Saint of the Day † (February 27) ✠ St. Anne Line ✠ English Roman Catholic Martyr:

 † Saint of the Day †

(February 27)



✠ St. Anne Line ✠


English Roman Catholic Martyr:


Born: 1563 AD

Essex, England


Died: February 27, 1601

Tyburn, England


Venerated in: Roman Catholic Church


Beatified: December 15, 1929

Pope Pius XI


Canonized: October 25, 1970

Pope Paul VI


Feast: February 27


Saint Anne Line was an English Roman Catholic martyr. After losing her husband, she became very active in sheltering clandestine Roman Catholic priests, which was illegal in the reign of Queen Elizabeth I. Finally arrested, she was condemned to death and executed at Tyburn for harbouring a Catholic priest. The Roman Catholic Church declared her a martyr, and Saint Paul VI canonised her in 1970.

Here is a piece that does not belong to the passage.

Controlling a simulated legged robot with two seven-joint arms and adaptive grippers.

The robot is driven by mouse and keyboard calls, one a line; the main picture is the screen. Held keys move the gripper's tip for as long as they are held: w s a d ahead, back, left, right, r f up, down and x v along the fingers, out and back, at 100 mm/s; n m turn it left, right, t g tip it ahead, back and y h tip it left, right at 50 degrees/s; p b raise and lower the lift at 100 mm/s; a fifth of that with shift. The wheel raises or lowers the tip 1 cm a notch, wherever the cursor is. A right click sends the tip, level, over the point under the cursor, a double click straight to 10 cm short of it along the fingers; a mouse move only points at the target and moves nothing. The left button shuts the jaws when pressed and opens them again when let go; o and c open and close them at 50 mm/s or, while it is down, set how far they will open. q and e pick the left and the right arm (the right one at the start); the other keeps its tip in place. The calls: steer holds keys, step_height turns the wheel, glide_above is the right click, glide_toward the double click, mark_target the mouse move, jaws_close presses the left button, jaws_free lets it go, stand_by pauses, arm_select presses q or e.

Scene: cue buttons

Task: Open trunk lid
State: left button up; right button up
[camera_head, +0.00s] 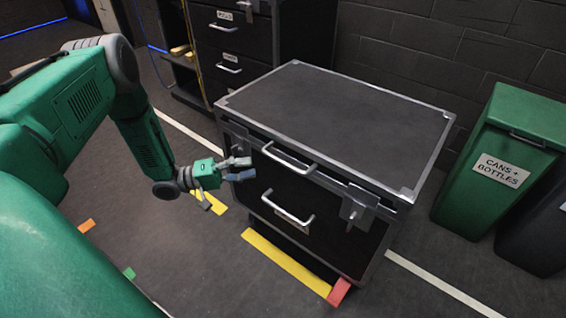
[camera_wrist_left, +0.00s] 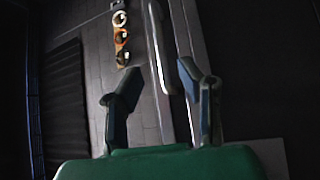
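The black trunk (camera_head: 375,250) with silver edges stands on the floor in the middle of the head view. Its lid (camera_head: 340,125) lies down flat on top, with a narrow dark band under its front edge. A silver lid handle (camera_head: 290,160) and a lower handle (camera_head: 287,212) are on its front, with a latch at the left (camera_head: 238,138) and right (camera_head: 358,207). My left gripper (camera_head: 240,169) is open and empty, just left of the lid handle. In the left wrist view a silver handle bar (camera_wrist_left: 160,65) shows beyond and between its spread fingers (camera_wrist_left: 160,95). My right gripper is not in view.
A green bin (camera_head: 495,165) labelled "CANS + BOTTLES" stands at the right, beside a dark bin (camera_head: 535,235). A dark drawer cabinet (camera_head: 230,45) stands behind at the left. Yellow tape (camera_head: 287,266) and a red mark (camera_head: 339,292) lie on the floor before the trunk.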

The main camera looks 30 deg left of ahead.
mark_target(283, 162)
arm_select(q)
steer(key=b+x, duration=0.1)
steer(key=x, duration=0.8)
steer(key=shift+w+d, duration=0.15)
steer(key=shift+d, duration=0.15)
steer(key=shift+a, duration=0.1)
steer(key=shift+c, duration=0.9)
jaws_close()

Anne Line was the widow of Roger Line, who along with Anne’s brother was arrested in England and banished to Flanders where he died a few years later. Anne was given charge of a house of refuge for priests, was found out, arrested, charged and executed. One of Shakespeare’s enigmatic poems, The Phoenix and the Turtle, has been interpreted as in praise of the love of St Anne Line and her husband Roger.


A convert from Calvinism:

Anne Line was the second daughter of William Heigham of Essex, a strict Calvinist, and was, together with her brother William, disinherited for converting to Catholicism. Sometime before 1586, she married Roger Line, a young Catholic, who had been disinherited for the same reason. Roger Line and young William Heigham were arrested together while attending Mass and were imprisoned, fined, and finally banished. Roger Line went to Flanders, where he received a small allowance from the King of Spain, part of which he sent regularly to his wife until his death around 1594.

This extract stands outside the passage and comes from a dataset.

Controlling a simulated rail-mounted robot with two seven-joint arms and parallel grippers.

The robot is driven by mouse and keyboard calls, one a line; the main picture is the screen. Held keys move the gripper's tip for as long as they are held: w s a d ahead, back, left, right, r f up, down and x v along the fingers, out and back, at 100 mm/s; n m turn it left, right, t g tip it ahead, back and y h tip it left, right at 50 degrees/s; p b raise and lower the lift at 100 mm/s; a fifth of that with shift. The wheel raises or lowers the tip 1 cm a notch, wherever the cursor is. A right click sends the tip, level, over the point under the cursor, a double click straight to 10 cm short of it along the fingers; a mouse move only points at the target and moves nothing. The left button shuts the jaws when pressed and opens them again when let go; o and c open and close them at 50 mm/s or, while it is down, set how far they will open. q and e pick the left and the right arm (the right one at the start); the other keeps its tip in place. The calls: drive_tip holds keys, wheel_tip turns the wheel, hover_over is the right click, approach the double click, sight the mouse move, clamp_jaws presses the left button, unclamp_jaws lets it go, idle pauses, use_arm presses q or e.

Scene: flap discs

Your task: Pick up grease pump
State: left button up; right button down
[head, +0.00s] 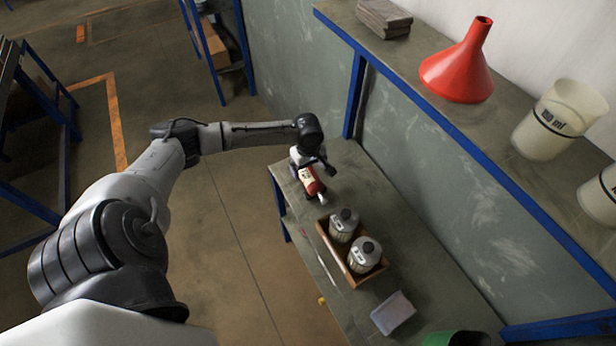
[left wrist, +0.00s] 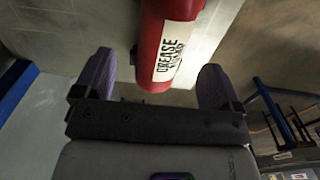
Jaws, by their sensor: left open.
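The grease pump (head: 311,182) is a red cylinder with a white label and a pale tip, at the far end of the workbench (head: 440,281). In the left wrist view the grease pump (left wrist: 164,50) shows its label reading "GREASE" and lies between the two purple fingertips, with gaps on both sides. My left gripper (head: 312,170) is right at the pump in the head view, its fingers partly hidden. In the left wrist view my left gripper (left wrist: 155,78) is open. My right gripper is not in view.
A wooden tray (head: 324,244) with two metal cans (head: 343,224) stands close to the pump. A grey block (head: 393,313) and a green container (head: 455,339) are nearer. A shelf (head: 451,126) above holds a red funnel (head: 457,68) and white measuring cups (head: 547,129).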

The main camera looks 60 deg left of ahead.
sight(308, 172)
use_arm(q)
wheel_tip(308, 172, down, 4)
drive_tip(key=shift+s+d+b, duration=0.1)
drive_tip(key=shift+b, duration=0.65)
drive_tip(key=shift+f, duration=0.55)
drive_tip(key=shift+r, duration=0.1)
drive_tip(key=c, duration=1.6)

In charge of a house of refuge for priests:

Around that time Fr John Gerard opened a house of refuge for hiding priests and asked the newly-widowed Anne Line, despite her ill-health, to take charge of it. By 1597 this house had become insecure, so another was opened, and Anne Line was, again, placed in charge. On 2nd February 1601, Fr Francis Page was saying Mass in the house managed by Anne Line, when men arrived to arrest him. The priest managed to slip into a special hiding place, prepared by Anne, and afterwards to escape, but she was arrested, along with two other laypeople.


Trial:

Tried at the Old Bailey on 26 February, she was so weak that she had to be carried to the trial in a chair. She told the court that far from regretting having concealed a priest, she only grieved that she “could not receive a thousand more”. Sir John Popham, the judge, sentenced her to hang the next day at Tyburn.


Execution:

Anne Line was hanged on 27 February 1601. She was executed immediately before two priests, Fr Roger Filcock, and Fr Mark Barkworth, though, as a woman, she was spared the disembowelling that they endured. At the scaffold she repeated what she had said at her trial, declaring loudly to the bystanders: “I am sentenced to die for harbouring a Catholic priest, and so far am I from repenting for having so done, that I wish, with all my soul, that where I have entertained one, I could have entertained a thousand.” Fr. Barkworth kissed her hand, while her body was still hanging, saying, “Oh blessed Mrs Line, who have now happily received thy reward, thou art has gone before us, but we shall quickly follow thee to bliss if it pleases the Almighty.”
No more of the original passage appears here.